TASK DIRECTIONS: Without the images, write out the whole listing exactly.

INFORMATION SHOWN:
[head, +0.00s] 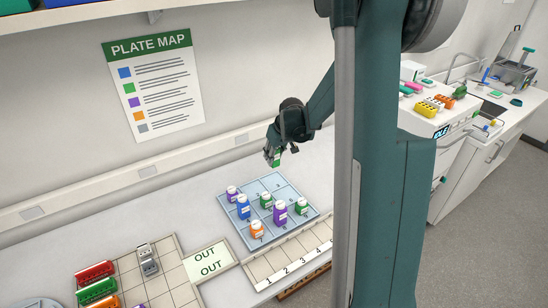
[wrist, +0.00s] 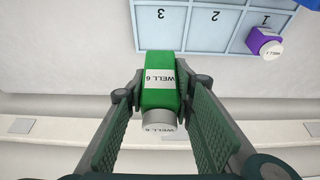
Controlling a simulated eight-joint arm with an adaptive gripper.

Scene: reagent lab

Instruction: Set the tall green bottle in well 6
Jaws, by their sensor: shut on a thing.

TASK RESPONSE:
[head, +0.00s] 
[wrist, +0.00s] 
Controlling a simulated eight-joint arm with an adaptive gripper.

Scene: reagent lab

Instruction: Set the tall green bottle in well 6
Jaws, by their sensor: shut on a thing.

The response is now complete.